## DO THIS
Using the material below, copy every line where "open" appears.

## SOURCE DATA
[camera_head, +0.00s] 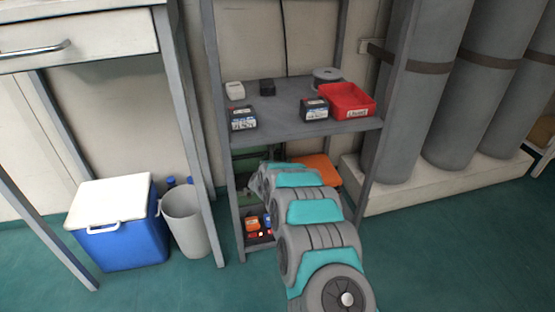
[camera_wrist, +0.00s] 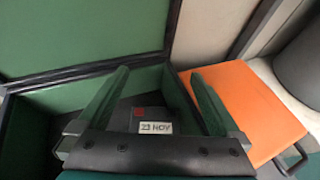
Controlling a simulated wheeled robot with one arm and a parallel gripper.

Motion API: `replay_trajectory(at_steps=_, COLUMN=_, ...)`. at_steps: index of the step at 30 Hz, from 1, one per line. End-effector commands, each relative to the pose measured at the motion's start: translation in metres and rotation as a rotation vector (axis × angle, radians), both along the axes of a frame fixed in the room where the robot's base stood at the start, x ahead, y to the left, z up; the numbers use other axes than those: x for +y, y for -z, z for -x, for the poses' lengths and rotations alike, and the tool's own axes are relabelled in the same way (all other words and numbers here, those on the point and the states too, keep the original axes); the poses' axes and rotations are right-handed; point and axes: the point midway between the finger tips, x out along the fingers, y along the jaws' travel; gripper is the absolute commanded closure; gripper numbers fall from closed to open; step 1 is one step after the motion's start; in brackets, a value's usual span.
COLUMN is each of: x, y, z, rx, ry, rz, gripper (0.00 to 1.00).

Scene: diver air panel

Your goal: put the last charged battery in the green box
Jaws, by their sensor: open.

## OUTPUT OF THE TASK
Motion API: `replay_trajectory(at_steps=_, COLUMN=_, ...)`. at_steps: index of the step at 30 Hz, from 1, one per line. End-effector commands, each relative to the pose measured at the motion's start: translation in metres and rotation as a rotation vector (axis × angle, radians), both along the axes of a frame fixed in the room where the robot's base stood at the start, x ahead, y to the left, z up; the numbers use other axes than those: x for +y, y for -z, z for -x, for the poses' lengths and rotations alike, and the tool's own axes are relabelled in the same way (all other words and numbers here, those on the point and the states too, keep the original axes); the poses' axes and rotations are right-handed; point and axes: the point midway between the finger tips, x out along the fingers, y along the jaws' travel; gripper is the absolute commanded closure; gripper numbers fall from closed to open; step 1 is one step after the motion's start; in brackets, a value's usual span.
Jaws, by their sensor: open.

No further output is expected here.